Jonathan Baldwin runs about three miles every other day before work, and he generally aims to run his second mile on the Rosemont Middle School track next to the Southwestern campus. A Ph.D. student in the Roy Fish School of Evangelism and Missions, Baldwin desires to share the Gospel with “every living person,” and he often prays for more opportunities to do so. He struggles, however, with the fact that God has been planting these opportunities in the middle of his exercise routine.

“The last thing a runner wants to do is stop and talk to someone in the middle of his run,” Baldwin says. “But the last thing a servant of Jesus Christ wants to do is be disobedient to his Master.”
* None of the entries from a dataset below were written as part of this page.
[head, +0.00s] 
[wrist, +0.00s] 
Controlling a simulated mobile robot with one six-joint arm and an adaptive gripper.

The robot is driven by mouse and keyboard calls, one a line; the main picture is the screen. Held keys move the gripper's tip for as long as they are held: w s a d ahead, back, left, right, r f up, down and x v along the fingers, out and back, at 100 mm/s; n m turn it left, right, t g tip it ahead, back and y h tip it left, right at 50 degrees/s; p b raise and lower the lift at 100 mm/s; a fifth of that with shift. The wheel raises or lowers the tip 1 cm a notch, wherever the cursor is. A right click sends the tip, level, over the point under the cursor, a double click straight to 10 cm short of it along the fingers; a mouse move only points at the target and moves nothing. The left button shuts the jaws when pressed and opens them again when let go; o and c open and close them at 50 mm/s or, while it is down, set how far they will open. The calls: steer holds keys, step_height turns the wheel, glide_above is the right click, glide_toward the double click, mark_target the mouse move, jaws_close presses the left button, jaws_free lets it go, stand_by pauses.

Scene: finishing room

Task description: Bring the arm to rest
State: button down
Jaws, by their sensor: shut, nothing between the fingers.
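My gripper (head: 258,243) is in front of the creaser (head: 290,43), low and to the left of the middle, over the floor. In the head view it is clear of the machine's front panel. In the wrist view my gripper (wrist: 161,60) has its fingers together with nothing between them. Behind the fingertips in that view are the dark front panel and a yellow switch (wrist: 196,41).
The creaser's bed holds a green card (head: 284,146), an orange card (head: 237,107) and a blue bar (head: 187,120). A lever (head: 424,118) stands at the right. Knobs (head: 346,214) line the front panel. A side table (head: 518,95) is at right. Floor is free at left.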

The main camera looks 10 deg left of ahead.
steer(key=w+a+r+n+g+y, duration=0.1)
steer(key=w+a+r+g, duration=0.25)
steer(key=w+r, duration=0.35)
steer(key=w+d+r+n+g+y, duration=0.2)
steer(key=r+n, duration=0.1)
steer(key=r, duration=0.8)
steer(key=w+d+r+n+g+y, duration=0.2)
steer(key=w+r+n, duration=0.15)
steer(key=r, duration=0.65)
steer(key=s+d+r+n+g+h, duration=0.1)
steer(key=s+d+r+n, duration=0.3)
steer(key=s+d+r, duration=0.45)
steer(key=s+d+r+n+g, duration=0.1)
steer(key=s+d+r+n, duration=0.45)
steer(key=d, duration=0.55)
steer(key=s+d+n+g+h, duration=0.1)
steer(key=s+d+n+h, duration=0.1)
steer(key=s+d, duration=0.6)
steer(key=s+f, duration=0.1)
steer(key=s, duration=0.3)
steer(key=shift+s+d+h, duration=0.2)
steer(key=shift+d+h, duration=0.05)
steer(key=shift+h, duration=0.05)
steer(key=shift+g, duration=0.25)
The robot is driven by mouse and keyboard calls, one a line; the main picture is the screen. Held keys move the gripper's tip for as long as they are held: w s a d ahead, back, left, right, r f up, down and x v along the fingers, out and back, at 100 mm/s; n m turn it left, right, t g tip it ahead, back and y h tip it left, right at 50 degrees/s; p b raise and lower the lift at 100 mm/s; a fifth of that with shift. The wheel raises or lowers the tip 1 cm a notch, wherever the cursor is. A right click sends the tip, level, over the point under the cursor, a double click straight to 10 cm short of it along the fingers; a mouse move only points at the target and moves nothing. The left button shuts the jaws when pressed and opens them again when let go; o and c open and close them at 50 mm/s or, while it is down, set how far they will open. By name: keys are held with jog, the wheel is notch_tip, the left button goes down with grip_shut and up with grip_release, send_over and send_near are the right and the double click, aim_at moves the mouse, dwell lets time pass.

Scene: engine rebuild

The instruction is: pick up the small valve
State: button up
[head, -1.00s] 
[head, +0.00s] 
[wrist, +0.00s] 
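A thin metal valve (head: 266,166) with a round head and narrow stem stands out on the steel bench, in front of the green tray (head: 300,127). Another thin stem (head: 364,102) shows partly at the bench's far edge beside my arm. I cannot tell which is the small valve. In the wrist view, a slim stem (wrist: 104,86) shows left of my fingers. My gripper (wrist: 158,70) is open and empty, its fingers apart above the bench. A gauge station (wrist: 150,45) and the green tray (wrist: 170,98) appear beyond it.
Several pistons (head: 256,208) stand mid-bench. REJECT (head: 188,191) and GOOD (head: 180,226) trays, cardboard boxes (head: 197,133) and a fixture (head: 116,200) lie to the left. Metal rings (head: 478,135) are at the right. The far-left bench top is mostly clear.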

On Tuesday, Nov. 1, after Baldwin finished running his second mile on the middle school’s jogging track, he began walking alongside fellow exerciser Luccero, a woman in her 40s, and her friend. He greeted them and quickly determined that the two did not have a relationship with God.

As they proceeded to journey along the track together, a frog jumped out at them, eliciting a scream from the two women. Baldwin laughed, but then he realized that God had just opened a door.

“I have been listening to a sermon series this morning on the book of Exodus,” Baldwin told the women. “God used frogs to attack Egypt.”

Baldwin explained that the Egyptians were disobedient to God. In fact, he continued, the Bible teaches that every person has been disobedient to God, and the wages of such disobedience is death.

“What you earn from your sin is death,” Baldwin said. “So your sinful lifestyle is stealing your breath.”

Baldwin shared the Gospel with the two, explaining that though the wages of sin is death, the gift of God is eternal life in the Lord Jesus Christ. Though her friend was not as responsive, Luccero clearly received the message.

“If you stood before God this very moment, what would He say about you?” Baldwin asked her. Luccero replied, “He would say that I was a sinner and I was going to hell.”

“She understood her need for Jesus and His work on the cross, but she was having a hard time trusting in His resurrection,” Baldwin recalls. As they walked another lap around the track, Baldwin read Peter’s sermon from Acts 2:22-36. When he finished reading, Luccero said she was ready to surrender her life to Jesus, the risen Lord and Savior.

They prayed together, and Baldwin then walked her through the Great Commission. Baldwin says that by the end of their meeting, Luccero understood her need to share the Good News with others, go through believer’s baptism in a local church, and read and obey the Word of God.

“This is probably one of the best ways to start the day,” Baldwin says, despite the interruption in his exercise routine. “I’m thankful that God gave me this opportunity, and I can’t wait for the next one.”